Look at "Explain"-syntax
http://dev.mysql.com/doc/refman/5.1/en/explain.html
My suggestion.
Update all your tables with some amount of records. Access the MySQL console and run SQL both command one by one. You can see the time execution time in the console.
For the two queries you mentioned (each with only inner joins) any modern database's query optimizer should produce exactly the same query plan, and thus the same performance.

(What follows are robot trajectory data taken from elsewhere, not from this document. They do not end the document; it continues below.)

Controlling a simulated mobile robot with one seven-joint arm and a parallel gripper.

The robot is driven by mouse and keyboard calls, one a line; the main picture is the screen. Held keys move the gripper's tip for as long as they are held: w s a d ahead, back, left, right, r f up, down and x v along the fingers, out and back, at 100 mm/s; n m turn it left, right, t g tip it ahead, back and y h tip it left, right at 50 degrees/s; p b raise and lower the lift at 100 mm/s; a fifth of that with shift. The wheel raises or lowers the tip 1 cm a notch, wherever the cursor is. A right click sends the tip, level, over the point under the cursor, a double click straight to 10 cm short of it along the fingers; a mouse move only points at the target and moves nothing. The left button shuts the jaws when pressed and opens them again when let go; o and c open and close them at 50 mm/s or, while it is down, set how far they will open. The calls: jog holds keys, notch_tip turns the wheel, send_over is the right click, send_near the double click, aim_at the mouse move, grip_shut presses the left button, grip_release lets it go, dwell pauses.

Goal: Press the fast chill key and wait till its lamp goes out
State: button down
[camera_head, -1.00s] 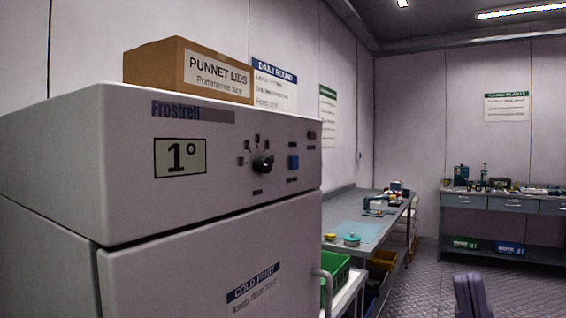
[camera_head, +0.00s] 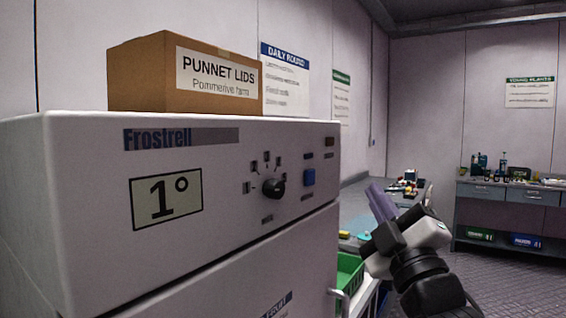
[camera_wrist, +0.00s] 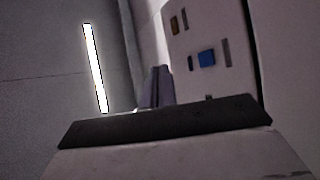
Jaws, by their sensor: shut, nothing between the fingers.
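The white Frostrell chiller (camera_head: 230,235) stands at the left, its display (camera_head: 166,199) reading 1°. On its panel a blue key (camera_head: 309,178) sits right of a black dial (camera_head: 273,188). Small print there is unreadable. A small dark brown rectangle (camera_head: 329,142), perhaps the lamp, is above the key and looks unlit. In the wrist view the blue key (camera_wrist: 207,58) shows right of my gripper (camera_wrist: 160,70). My gripper (camera_head: 378,203) is shut and empty, pointing up and left, to the right of the panel and apart from the key.
A cardboard box of punnet lids (camera_head: 183,77) stands on the chiller. A green crate (camera_head: 350,272) and a grey bench (camera_head: 355,202) with items are beyond the chiller's right side. Another bench (camera_head: 510,195) stands at the far right. Open floor (camera_head: 505,280) lies between.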

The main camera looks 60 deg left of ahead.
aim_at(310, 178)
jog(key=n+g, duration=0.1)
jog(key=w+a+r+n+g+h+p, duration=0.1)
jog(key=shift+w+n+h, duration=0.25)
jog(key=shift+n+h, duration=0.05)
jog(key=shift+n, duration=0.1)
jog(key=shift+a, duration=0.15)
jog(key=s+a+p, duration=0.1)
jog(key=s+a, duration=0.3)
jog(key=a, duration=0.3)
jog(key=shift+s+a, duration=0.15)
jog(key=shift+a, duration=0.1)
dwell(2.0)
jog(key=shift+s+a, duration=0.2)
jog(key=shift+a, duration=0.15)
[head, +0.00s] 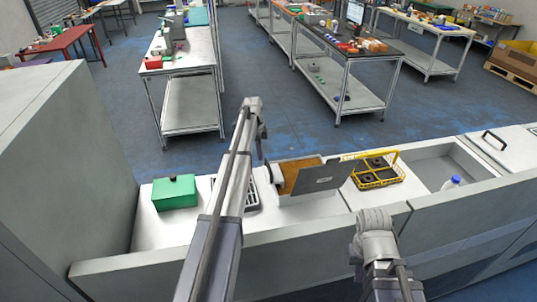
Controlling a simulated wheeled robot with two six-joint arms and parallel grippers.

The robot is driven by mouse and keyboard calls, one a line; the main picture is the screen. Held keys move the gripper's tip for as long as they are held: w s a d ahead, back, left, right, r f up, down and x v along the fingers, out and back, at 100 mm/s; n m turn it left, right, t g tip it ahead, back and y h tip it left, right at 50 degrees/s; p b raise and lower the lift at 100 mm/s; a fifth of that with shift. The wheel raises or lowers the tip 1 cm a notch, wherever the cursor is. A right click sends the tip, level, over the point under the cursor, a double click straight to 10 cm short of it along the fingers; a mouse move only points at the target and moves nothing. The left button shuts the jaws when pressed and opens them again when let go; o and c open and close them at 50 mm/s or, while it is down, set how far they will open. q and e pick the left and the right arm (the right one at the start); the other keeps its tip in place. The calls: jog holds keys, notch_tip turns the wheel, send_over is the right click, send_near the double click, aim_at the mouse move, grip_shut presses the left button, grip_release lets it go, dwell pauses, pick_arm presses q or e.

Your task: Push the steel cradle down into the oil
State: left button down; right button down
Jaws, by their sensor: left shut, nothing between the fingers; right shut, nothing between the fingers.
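An open steel tank holds brown-orange oil (303,174) in the middle of the counter. A flat grey steel plate (326,178) with a small dark mark stands tilted over its front side and hides part of the oil. I cannot make out a separate steel cradle. My left arm reaches up and over the counter. Its gripper (269,172) hangs at the left end of the tank, small and partly hidden, with its fingers shut and empty. I cannot tell whether it touches the tank. My right arm is folded at the front edge, and its gripper does not show.
A yellow wire basket (379,180) with dark round pieces stands right of the tank. A green box (175,192) and a dark slotted rack (251,194) are to the left. Bare counter lies in front.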

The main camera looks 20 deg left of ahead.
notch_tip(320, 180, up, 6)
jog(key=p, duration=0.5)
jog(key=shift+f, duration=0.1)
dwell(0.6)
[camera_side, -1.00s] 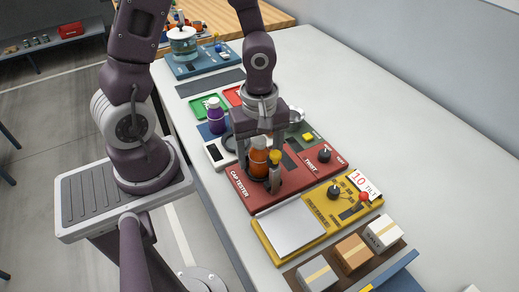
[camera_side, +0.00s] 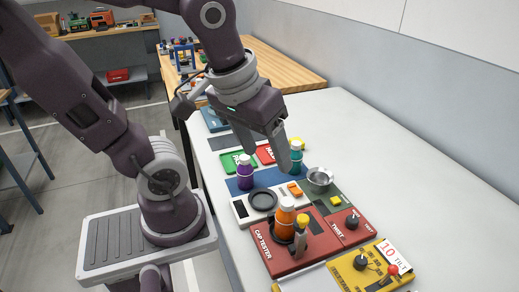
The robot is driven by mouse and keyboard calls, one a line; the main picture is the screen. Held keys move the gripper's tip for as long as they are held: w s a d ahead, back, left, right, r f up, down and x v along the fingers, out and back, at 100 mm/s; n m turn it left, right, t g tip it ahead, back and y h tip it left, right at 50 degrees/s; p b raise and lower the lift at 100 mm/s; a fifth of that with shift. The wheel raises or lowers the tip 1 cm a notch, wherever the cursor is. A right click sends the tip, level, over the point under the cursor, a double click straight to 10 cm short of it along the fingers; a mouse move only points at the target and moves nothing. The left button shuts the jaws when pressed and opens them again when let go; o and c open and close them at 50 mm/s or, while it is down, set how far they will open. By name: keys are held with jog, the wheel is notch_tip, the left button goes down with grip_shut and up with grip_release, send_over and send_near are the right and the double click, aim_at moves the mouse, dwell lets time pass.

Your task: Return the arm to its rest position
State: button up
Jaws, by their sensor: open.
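My gripper (camera_side: 269,155) is raised above the white table, over the area behind the red cap tester. Its jaws are apart with nothing between them. The orange bottle (camera_side: 286,222) with a white cap stands upright on the red cap tester (camera_side: 285,264), clear of my gripper. A purple bottle (camera_side: 244,174) and a teal bottle (camera_side: 296,158) stand behind it on a blue mat. My arm reaches from its base at the left, bent high over the table's left edge.
A metal bowl (camera_side: 319,179), a white scale (camera_side: 240,208), a green tray (camera_side: 236,163) and a red tray (camera_side: 265,154) lie near the bottles. The yellow tilt device (camera_side: 365,269) is at the front. The table's right side (camera_side: 410,180) is bare.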

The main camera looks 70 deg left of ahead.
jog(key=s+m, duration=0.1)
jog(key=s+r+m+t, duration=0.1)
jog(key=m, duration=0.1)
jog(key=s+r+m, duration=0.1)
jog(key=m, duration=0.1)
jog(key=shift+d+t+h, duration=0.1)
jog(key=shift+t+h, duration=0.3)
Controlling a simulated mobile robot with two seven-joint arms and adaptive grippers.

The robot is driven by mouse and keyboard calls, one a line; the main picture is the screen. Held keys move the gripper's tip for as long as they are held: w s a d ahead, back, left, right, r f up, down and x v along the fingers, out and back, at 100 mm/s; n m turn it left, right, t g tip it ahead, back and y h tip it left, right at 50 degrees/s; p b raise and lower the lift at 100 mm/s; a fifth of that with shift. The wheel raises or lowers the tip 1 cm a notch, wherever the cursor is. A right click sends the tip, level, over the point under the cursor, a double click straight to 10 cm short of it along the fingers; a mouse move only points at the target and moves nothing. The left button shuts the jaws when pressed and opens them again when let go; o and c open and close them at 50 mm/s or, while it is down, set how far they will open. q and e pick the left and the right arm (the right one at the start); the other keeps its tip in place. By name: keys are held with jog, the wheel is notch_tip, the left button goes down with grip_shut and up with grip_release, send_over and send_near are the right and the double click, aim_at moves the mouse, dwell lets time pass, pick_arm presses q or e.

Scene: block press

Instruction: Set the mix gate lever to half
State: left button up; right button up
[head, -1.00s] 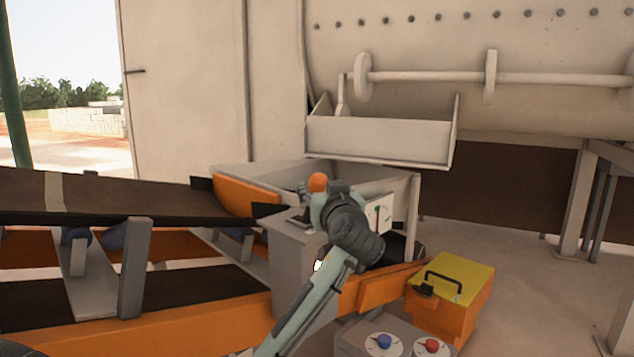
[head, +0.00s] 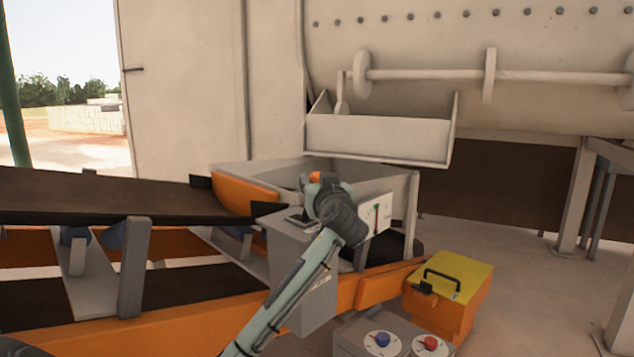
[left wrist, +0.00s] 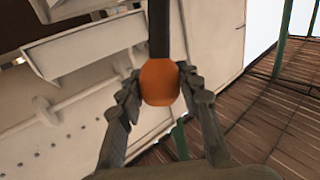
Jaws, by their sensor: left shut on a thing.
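The mix gate lever shows in the left wrist view as a dark rod (left wrist: 159,32) with an orange knob (left wrist: 160,82) on its end. My left gripper (left wrist: 160,88) is shut on the knob, one finger on each side. In the head view a little of the orange knob (head: 315,176) shows beside my left gripper (head: 308,183), at the near side of the grey hopper (head: 400,185). My wrist hides the rod there. A white scale plate (head: 368,220) with a green mark and a red mark is partly visible right of my wrist. My right gripper is out of view.
A conveyor belt (head: 100,192) runs in from the left. A yellow-topped orange box (head: 462,275) and a grey panel with blue (head: 382,339) and red (head: 430,343) knobs stand at the lower right. A pale chute (head: 378,138) hangs above the hopper.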

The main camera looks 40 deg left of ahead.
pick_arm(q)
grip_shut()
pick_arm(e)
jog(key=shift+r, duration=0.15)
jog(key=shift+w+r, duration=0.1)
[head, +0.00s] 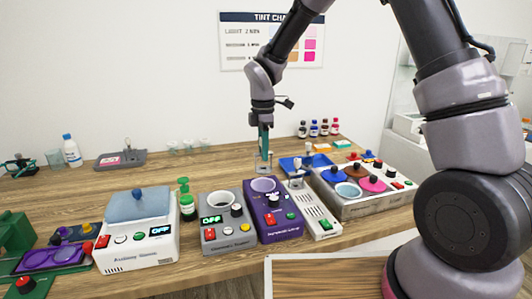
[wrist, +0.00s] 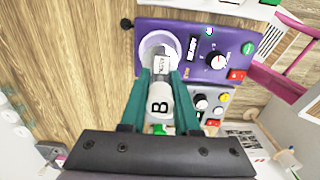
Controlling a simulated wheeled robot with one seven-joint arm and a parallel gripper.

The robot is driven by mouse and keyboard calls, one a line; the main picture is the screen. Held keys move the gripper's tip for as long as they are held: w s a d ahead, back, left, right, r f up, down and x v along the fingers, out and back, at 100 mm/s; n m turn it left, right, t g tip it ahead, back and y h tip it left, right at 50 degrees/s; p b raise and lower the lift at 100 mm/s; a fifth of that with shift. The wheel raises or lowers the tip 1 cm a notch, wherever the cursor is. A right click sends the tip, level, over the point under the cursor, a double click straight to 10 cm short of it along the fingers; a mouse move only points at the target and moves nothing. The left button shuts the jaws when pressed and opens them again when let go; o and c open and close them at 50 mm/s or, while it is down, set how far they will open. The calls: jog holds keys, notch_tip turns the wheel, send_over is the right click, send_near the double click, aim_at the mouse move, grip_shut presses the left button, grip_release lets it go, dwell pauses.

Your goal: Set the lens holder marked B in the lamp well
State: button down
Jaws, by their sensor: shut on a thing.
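My gripper (head: 264,150) has teal fingers, which also show in the wrist view (wrist: 160,76). They are shut on the lens holder marked B (wrist: 158,103), a pale piece with a black B and a small grey label at its far end. The purple unit (head: 281,226) has a round, pale-rimmed well (head: 263,185) in its top, also seen in the wrist view (wrist: 145,44). In the head view the holder hangs a little above this well, apart from it. In the wrist view its far end covers part of the well. I cannot read whether this is the lamp well.
The grey unit (head: 225,236) with a round opening stands left of the purple unit. A green pump bottle (head: 187,203) and white machine (head: 136,246) are further left. A narrow pale unit (head: 318,218) and a box with coloured lids (head: 388,199) stand right.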

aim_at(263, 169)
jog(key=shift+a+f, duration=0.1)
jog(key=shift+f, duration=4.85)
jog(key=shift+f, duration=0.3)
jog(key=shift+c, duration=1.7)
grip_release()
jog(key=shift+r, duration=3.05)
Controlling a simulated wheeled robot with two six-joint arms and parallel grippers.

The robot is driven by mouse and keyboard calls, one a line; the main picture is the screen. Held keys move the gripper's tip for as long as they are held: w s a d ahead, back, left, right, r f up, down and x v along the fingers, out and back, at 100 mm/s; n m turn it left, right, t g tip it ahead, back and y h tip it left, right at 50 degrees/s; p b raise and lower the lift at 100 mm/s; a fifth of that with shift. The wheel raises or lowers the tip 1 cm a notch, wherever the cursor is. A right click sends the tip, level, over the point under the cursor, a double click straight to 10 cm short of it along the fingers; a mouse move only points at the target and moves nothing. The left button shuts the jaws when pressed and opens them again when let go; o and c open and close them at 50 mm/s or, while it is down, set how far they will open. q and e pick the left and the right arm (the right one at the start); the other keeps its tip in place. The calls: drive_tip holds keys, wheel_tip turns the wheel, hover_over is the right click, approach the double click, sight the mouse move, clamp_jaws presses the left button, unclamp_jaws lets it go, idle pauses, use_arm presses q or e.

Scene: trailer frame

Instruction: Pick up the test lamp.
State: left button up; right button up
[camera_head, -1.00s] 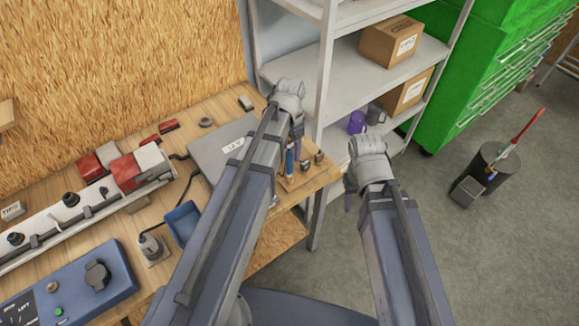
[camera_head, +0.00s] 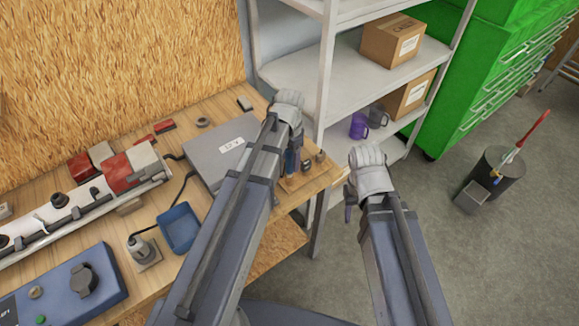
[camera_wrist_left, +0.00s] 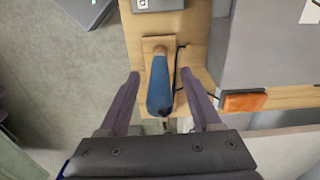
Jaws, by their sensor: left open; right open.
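The test lamp appears to be the slim tool with a blue handle (camera_wrist_left: 159,86) in the left wrist view, with a thin dark cable beside it. It stands at a small wooden holder (camera_head: 305,180) on the bench's right end; in the head view my left arm mostly hides it. My left gripper (camera_wrist_left: 160,78) is open, with one finger on each side of the blue handle and gaps visible on both sides. My right gripper (camera_head: 350,203) is open and empty, off the bench's right end in front of the shelf.
A grey laptop-like case (camera_head: 215,150) lies left of the holder. A blue tray (camera_head: 180,228) and a blue control box (camera_head: 75,285) are nearer. A grey shelf (camera_head: 305,70) with boxes and mugs stands close behind on the right. The floor further right is mostly open.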

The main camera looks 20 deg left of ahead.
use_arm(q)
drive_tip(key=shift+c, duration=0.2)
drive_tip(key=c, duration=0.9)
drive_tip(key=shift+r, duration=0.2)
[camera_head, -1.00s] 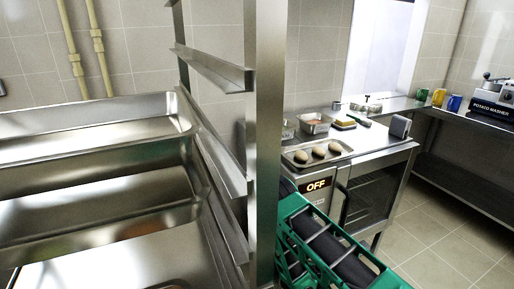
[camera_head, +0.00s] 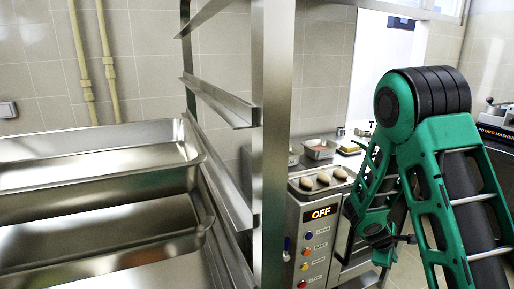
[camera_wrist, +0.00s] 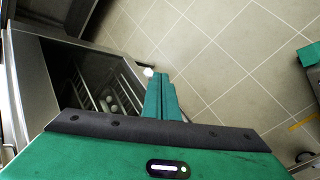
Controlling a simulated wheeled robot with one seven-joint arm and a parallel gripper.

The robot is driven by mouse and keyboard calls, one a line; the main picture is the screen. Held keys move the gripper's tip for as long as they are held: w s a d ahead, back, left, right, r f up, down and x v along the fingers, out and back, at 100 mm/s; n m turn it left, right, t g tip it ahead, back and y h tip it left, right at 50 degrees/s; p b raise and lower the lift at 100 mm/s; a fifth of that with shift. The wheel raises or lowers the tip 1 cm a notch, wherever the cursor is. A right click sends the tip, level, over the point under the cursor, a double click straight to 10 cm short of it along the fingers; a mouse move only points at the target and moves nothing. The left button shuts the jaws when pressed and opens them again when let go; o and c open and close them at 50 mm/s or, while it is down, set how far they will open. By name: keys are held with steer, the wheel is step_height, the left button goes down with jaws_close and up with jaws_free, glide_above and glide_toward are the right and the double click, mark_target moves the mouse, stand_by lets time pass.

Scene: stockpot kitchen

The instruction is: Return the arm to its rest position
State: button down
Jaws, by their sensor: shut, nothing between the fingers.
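My green arm (camera_head: 446,170) is bent at a high dark elbow joint on the right of the head view, its forearm hanging down in front of the oven. My gripper (camera_wrist: 162,97) shows in the wrist view as two green fingers pressed together with nothing between them, above the tiled floor. The fingertips cannot be made out in the head view.
An oven (camera_head: 318,233) with an "OFF" display stands behind the arm, bearing a tray (camera_head: 300,186) of potatoes. Its dark rack interior (camera_wrist: 95,85) is left of my gripper. A steel rack post (camera_head: 273,150) and large pans (camera_head: 95,150) are left.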

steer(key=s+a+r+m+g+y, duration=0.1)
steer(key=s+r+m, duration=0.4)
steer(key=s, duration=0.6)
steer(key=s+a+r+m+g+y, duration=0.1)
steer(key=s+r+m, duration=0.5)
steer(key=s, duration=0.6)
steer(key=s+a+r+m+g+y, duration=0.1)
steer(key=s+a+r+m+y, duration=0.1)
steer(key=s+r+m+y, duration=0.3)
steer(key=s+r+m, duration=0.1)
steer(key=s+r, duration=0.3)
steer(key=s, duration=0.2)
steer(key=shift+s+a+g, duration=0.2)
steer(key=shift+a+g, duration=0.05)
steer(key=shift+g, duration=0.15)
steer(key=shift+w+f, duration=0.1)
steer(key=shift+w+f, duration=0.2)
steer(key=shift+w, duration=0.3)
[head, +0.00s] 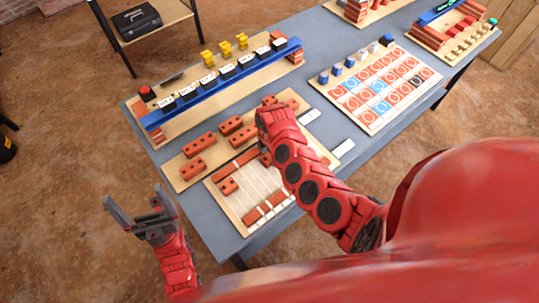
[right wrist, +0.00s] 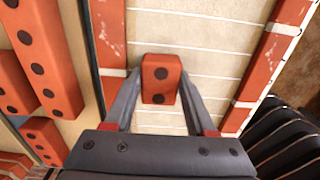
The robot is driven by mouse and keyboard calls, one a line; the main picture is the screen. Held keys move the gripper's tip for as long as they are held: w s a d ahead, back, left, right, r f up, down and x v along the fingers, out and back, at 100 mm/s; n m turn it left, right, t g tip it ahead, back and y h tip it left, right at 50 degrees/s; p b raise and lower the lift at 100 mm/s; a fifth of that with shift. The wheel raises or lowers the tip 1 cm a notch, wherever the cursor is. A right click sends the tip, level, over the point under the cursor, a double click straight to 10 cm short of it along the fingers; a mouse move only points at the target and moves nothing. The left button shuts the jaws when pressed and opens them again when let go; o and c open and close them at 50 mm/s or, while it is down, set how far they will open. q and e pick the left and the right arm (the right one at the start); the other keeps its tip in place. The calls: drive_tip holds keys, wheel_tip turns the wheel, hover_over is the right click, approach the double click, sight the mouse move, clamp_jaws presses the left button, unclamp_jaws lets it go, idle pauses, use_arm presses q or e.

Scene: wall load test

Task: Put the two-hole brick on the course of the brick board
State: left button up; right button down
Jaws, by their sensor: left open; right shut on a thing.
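The two-hole brick (right wrist: 161,72) is red with dark round holes. My right gripper (right wrist: 159,88) is shut on it, one finger on each side, over the pale, lined middle of the brick board (right wrist: 215,62). I cannot tell the gap beneath it. In the head view my right arm hides most of the gripper and the brick. The brick board (head: 236,208) has red brick courses along two opposite sides, and a short red brick (head: 228,186) shows on it. My left gripper (head: 135,215) is open and empty, left of the table.
A tan board with several loose red holed bricks (head: 197,168) lies beside the brick board. A blue rail (head: 220,85) with white cards stands behind. A card grid (head: 375,88) is on the right. Bare grey tabletop (head: 200,211) shows at the front left edge.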

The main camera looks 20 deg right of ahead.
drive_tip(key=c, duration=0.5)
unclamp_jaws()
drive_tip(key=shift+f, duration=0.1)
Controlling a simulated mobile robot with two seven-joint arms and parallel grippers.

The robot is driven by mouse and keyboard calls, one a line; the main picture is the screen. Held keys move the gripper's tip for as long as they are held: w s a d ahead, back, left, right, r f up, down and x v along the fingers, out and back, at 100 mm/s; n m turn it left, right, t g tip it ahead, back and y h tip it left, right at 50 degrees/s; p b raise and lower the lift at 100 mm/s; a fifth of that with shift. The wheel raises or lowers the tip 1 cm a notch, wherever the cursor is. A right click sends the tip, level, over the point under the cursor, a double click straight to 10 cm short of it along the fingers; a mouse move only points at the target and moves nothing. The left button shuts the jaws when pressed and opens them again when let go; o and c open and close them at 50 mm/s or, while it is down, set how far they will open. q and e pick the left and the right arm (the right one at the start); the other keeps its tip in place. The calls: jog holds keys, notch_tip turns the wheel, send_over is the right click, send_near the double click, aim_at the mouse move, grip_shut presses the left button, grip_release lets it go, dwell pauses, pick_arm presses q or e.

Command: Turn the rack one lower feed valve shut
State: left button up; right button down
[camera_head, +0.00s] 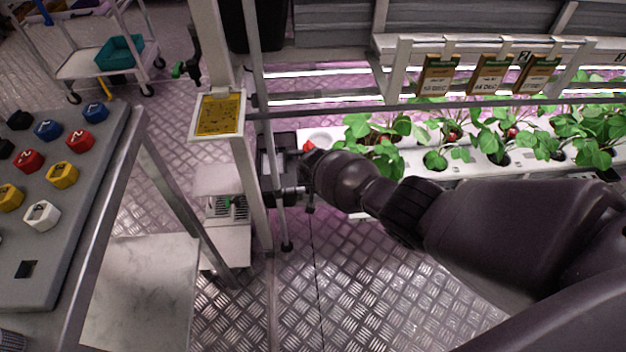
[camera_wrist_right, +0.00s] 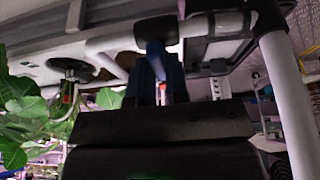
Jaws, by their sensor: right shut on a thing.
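In the right wrist view, a blue valve lever (camera_wrist_right: 155,58) hangs from a dark fitting on a pale horizontal pipe (camera_wrist_right: 112,42). My right gripper (camera_wrist_right: 158,88) is shut on this blue lever, its two dark fingers on either side of it. In the head view, my right arm reaches in from the right to the rack's left end, near the upright post; the lever and fingertips cannot be made out there. My left gripper is not in view.
White planting channels (camera_head: 470,165) run right. A metal post (camera_head: 235,110) carries a yellow sign (camera_head: 219,115). A grey button console (camera_head: 60,190) stands left. The tread-plate floor between is open.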

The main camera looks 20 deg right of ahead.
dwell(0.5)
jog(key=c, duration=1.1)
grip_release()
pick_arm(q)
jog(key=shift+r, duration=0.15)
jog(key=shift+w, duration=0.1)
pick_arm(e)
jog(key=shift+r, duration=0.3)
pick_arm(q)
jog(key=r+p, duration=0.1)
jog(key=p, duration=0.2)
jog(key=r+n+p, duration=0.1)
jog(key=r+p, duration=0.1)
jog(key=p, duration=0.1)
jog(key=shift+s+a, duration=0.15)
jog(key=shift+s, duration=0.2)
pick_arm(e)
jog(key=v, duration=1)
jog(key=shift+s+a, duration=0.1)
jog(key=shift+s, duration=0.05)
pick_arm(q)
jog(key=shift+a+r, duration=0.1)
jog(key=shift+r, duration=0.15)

For MySQL, if you prefix the query with EXPLAIN, it will spit out information about the query plan (instead of running the query). If the information from both queries is the same, them the query plan is the same, and the performance will be identical. From the MySQL Reference Manual:
EXPLAIN returns a row of information
for each table used in the SELECT
statement. The tables are listed in
the output in the order that MySQL
would read them while processing the
query. MySQL resolves all joins using
a nested-loop join method. This means
that MySQL reads a row from the first
table, and then finds a matching row
in the second table, the third table,
and so on. When all tables are
processed, MySQL outputs the selected
columns and backtracks through the
table list until a table is found for
which there are more matching rows.
The next row is read from this table
and the process continues with the
next table.
When the EXTENDED keyword is used,
EXPLAIN produces extra information
that can be viewed by issuing a SHOW
WARNINGS statement following the
EXPLAIN statement. This information
displays how the optimizer qualifies
table and column names in the SELECT
statement, what the SELECT looks like
after the application of rewriting and
optimization rules, and possibly other
notes about the optimization process.
As to which syntax is better? That's up to you, but once you move beyond inner joins to outer joins, you'll need to use the newer syntax, since there's no standard for describing outer joins using the older implicit join syntax.